With the changing of the seasons our eyes are keenly drawn to bold transformations and gently fading colors and textures in the garden. My colleagues and I have been renovating the Viburnum Collections, and so have had the chance to observe and enjoy how these plants change as the weather becomes colder and wetter. Viburnum carlesii caught my eye for putting on a particularly good fall show. It is vibrant without being ostentatious, with thick pubescent leaves that are currently ranging in shades from green to deep crimson, creating a rather striking effect.
The species is named for British botanist and diplomat William Richard Carles, who collected this plant during his voyages to Korea in the late 1800s. Carles was one of the first westerners to journey to Korea, and he sent plants he collected from all around Asia to the Royal Botanic Gardens, Kew. William Botting Hemsley, the director of Kew, gave Carles’s name to this especially delicious smelling Viburnum. Not only does it look great in the fall, but in spring its pink-tinged buds open to umbels of white, spicy-scented flowers followed by red berries that turn shiny black as summer ends. The common name, Korean spicebush, refers to the plant’s country of origin and fragrant flowers.
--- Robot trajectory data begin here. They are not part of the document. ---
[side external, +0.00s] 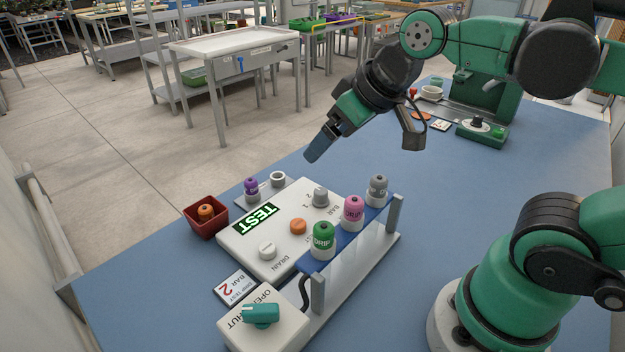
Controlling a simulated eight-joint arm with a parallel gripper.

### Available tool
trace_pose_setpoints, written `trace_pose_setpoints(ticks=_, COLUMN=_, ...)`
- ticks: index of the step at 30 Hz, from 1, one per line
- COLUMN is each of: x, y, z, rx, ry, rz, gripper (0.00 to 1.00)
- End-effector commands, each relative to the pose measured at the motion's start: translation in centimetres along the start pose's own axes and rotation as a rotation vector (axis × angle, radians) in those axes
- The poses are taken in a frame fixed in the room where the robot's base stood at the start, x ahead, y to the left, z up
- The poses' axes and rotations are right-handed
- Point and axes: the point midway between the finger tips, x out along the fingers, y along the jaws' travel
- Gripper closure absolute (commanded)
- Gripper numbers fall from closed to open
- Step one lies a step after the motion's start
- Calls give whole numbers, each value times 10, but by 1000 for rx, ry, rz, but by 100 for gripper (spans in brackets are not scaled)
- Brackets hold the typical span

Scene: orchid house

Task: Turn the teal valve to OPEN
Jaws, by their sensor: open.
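The teal valve (261,313) is a short bar-shaped handle on top of a white box (268,334) at the front of the table. The box has printed words, partly legible as "OPEN" and "SHUT". The handle lies roughly left to right in the picture, and I cannot tell for sure which word it points to. My gripper (316,152) is open and empty. It hangs in the air beyond the white TEST panel, well above the table and far from the valve.
A white panel (238,238) with a TEST display and knobs stands behind the valve box. A blue rack (338,241) holds green, pink and grey capped bottles beside it.

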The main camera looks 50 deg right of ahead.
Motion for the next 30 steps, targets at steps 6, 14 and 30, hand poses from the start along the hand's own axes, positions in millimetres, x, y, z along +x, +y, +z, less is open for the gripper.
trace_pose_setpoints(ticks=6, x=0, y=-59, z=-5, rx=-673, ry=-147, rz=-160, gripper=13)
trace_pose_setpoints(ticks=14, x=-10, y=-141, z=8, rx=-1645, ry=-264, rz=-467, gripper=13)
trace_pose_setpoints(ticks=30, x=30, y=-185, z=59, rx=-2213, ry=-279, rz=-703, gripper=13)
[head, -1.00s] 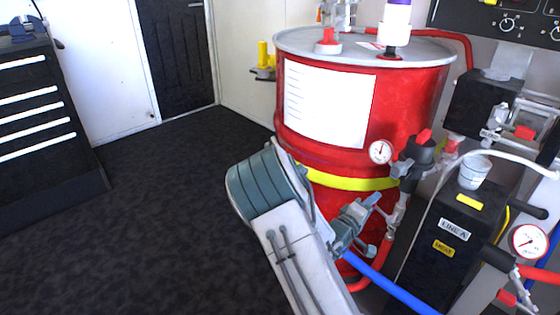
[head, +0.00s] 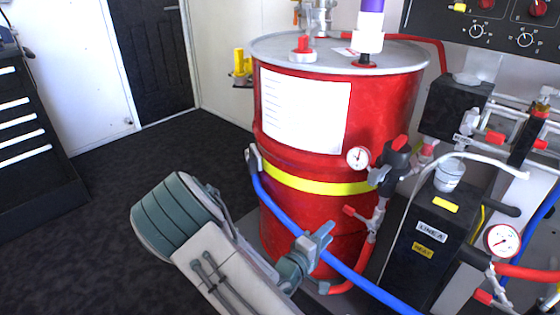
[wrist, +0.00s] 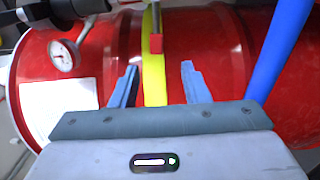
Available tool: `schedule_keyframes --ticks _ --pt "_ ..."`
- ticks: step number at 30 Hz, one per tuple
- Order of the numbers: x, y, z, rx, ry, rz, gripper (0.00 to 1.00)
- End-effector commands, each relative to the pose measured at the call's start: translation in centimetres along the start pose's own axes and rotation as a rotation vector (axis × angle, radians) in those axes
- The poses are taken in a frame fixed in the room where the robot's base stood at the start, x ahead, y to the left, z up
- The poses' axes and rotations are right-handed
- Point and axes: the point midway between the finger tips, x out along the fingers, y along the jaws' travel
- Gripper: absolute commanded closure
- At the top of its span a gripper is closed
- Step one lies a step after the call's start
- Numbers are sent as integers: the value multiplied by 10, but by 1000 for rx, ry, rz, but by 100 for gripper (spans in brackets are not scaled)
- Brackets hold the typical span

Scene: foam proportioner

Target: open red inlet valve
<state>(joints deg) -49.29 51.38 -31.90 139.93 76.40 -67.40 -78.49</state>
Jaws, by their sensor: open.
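A small valve with a red-tipped lever (head: 349,210) sits on the pipe at the right front of the red drum (head: 285,225). In the wrist view the red lever tip (wrist: 156,44) shows ahead of the fingertips, roughly centred between them, with its grey stem reaching up. My gripper (head: 327,238) is in front of the drum, below and left of the lever in the head view. Its two blue-grey fingers (wrist: 159,70) are apart with nothing between them in the wrist view. I see no contact with the lever.
A blue hose (head: 267,193) slopes down across the drum, close by my gripper. A pressure gauge (head: 358,157) and a red-topped fitting (head: 398,145) are above the lever. The black LINE A heater box (head: 425,255) stands to the right. Dark floor (head: 110,210) is clear at left.

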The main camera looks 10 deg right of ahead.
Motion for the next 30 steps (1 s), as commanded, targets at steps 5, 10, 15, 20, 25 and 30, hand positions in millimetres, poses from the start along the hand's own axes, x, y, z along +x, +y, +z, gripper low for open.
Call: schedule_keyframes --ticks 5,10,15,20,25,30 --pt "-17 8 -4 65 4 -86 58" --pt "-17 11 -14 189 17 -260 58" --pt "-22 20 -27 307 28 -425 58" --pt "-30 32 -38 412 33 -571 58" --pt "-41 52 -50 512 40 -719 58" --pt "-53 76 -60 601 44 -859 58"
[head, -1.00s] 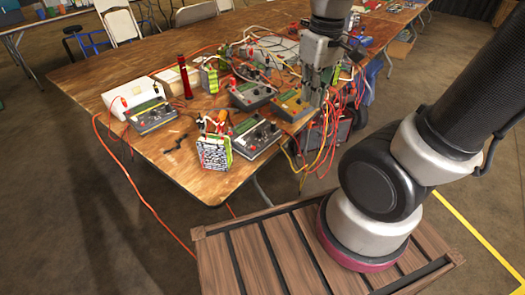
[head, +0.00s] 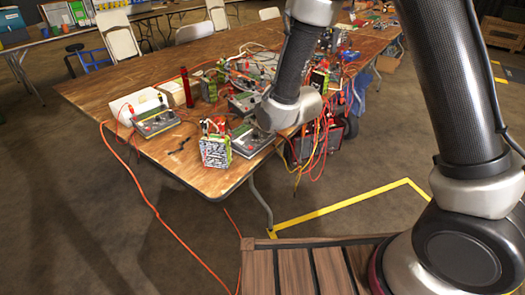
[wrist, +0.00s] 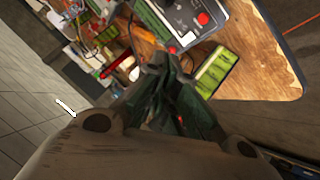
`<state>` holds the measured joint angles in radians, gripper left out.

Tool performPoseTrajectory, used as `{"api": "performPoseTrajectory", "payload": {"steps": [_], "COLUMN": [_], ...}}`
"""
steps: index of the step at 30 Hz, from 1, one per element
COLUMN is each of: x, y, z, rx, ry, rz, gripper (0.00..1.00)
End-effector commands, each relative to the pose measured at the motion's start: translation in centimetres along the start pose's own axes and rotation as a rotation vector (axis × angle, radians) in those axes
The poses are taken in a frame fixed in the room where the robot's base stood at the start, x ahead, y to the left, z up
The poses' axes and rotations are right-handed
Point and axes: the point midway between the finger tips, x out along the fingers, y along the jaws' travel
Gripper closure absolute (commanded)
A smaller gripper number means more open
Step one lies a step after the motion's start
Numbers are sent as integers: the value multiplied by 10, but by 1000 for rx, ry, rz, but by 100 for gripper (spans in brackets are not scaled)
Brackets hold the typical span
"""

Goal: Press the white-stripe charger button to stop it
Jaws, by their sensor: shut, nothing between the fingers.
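Several grey-green chargers sit on the wooden table. In the head view one is at the left (head: 156,122), one in the middle (head: 243,103), and one near the front edge (head: 250,140), partly covered by my arm. I cannot make out a white stripe on any of them. My gripper (wrist: 160,62) is shut and empty in the wrist view, with a charger (wrist: 190,18) bearing a red round part beyond its tips. In the head view my gripper is down by the front charger, mostly hidden by my wrist. I cannot tell whether it touches.
A green-edged battery pack (head: 215,150) stands beside the front charger. A red cylinder (head: 187,86) and a white box (head: 136,102) are farther back. Red and yellow cables hang off the table (head: 195,178) on its right side. Chairs (head: 118,34) stand behind.

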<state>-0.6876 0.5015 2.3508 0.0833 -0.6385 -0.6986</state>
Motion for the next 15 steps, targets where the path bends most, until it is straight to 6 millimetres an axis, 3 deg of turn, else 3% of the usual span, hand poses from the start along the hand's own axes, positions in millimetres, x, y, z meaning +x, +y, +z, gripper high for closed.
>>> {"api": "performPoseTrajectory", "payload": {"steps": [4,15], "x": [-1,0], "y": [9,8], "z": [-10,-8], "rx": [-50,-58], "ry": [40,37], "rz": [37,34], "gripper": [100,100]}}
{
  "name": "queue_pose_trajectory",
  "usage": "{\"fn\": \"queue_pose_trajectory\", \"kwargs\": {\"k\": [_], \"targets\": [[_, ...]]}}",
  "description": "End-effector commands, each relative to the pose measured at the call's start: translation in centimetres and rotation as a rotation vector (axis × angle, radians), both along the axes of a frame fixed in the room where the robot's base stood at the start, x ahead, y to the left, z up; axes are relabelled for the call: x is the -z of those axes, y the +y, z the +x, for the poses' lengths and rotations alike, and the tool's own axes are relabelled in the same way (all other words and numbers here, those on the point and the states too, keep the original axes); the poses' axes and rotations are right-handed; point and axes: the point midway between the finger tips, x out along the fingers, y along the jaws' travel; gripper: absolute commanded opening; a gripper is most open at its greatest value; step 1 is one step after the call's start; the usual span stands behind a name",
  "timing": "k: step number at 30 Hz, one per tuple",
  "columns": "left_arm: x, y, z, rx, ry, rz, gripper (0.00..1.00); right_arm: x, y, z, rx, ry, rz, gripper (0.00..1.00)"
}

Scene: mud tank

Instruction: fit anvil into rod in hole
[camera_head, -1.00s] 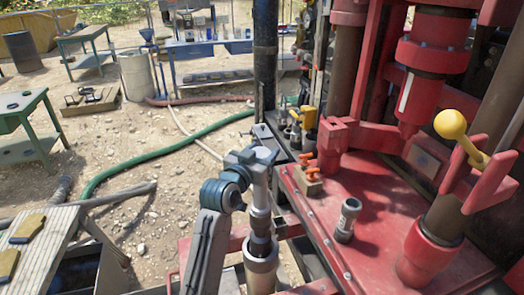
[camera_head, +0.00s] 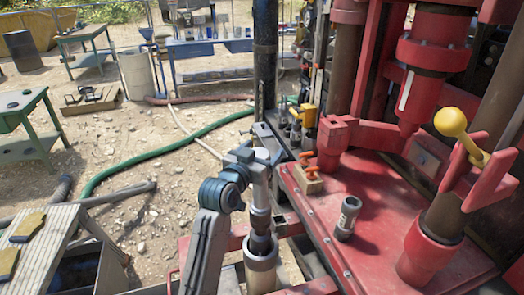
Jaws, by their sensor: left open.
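A steel rod (camera_head: 260,222) stands upright in the pale round casing of the hole (camera_head: 262,277), at the bottom centre of the head view. A narrower grey piece (camera_head: 259,190), perhaps the anvil, stands in line on top of the rod. I cannot tell how deep it sits. My left gripper (camera_head: 257,154) is open at the upper end of this piece, its arm rising from the bottom edge. I cannot tell whether the fingers touch it. My right gripper is out of view.
The red rig deck (camera_head: 390,225) and its columns fill the right side. A yellow-knobbed lever (camera_head: 455,130) stands right. A green hose (camera_head: 150,155) crosses the gravel at left.

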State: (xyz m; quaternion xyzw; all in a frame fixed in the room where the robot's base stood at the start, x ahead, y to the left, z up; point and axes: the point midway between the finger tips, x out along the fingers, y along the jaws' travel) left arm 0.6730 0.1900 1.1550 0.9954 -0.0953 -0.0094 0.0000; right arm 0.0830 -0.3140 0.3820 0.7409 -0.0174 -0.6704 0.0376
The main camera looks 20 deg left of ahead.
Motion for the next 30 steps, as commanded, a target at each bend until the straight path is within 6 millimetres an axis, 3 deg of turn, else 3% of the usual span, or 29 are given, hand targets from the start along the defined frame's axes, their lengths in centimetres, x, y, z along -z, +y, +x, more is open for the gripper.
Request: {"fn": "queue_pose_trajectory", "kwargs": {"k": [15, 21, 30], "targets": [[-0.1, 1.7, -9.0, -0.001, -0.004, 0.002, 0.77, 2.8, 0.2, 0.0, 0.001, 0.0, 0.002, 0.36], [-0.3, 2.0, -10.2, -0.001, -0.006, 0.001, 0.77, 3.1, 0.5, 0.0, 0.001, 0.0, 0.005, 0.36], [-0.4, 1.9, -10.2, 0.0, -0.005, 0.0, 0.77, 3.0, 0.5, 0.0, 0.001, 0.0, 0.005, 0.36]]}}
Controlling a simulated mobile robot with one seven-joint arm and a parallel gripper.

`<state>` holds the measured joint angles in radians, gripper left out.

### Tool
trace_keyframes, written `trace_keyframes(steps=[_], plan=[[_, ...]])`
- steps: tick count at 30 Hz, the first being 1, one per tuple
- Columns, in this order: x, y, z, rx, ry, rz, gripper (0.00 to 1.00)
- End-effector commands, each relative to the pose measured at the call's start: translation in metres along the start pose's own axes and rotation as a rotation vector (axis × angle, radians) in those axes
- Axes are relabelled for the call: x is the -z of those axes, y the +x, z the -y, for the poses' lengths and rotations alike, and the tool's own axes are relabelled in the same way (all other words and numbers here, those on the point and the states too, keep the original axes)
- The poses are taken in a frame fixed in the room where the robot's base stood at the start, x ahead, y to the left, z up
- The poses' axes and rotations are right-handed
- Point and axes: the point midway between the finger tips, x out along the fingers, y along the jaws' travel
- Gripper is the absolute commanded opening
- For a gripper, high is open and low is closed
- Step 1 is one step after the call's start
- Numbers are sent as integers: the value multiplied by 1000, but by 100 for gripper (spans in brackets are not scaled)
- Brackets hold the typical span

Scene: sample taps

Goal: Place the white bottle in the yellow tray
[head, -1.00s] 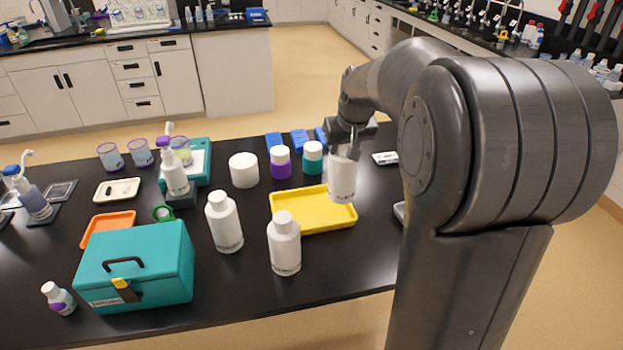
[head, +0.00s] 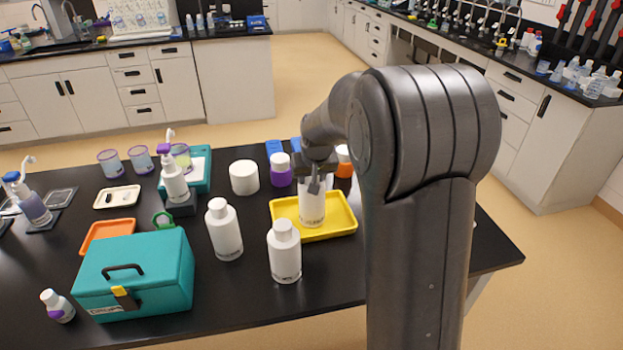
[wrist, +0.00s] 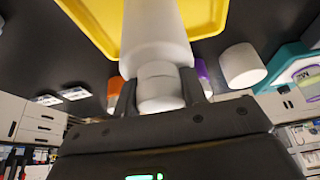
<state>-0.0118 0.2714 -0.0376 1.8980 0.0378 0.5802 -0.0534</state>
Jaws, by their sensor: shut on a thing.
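My gripper (head: 315,168) is shut on a white bottle (head: 312,208) and holds it upright by its upper part. In the head view the bottle is over or in the yellow tray (head: 341,228); I cannot tell whether its base touches the tray. In the wrist view the bottle (wrist: 155,35) and its white cap show between the fingers (wrist: 158,98), with the yellow tray (wrist: 98,22) behind it. Two similar white bottles stand on the black table outside the tray, one at left (head: 224,232) and one in front (head: 285,255).
A teal case (head: 150,285) and an orange tray (head: 106,231) are at the left. A white cylinder (head: 244,178), a purple-banded jar (head: 281,172) and an orange-banded jar (head: 344,163) stand behind the yellow tray.

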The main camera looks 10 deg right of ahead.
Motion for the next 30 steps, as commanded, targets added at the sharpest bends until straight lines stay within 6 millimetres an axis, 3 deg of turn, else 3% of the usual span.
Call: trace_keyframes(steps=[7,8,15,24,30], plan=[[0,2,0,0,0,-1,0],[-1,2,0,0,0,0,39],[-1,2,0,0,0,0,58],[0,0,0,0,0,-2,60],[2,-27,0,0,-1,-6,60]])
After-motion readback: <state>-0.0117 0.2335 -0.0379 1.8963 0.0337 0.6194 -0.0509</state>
Common Name: Korean spicebush, Korean spice viburnum
Location: In the Washington Park Arboretum, 4 specimens are located in the Viburnum Collection garden on the east side of the Arboretum Loop Trail. Grids 25-4W and 24-3W.
Origin: Native to Korea and Japan. It is rare in the wild and but can be found growing on hills in calcareous soils.
Height and Spread: Typically grows to 4-7 feet high and wide, though occasionally to over 10 feet tall in shady locations.
Bloom Time: Pink to red-budded flowers open white in 2- to 3-inch-wide, hemispherical cymes in late March-April. Fruits are 1/3-inch-long, flattened and egg-shaped, and mature from red to black in August-September. Fragrant!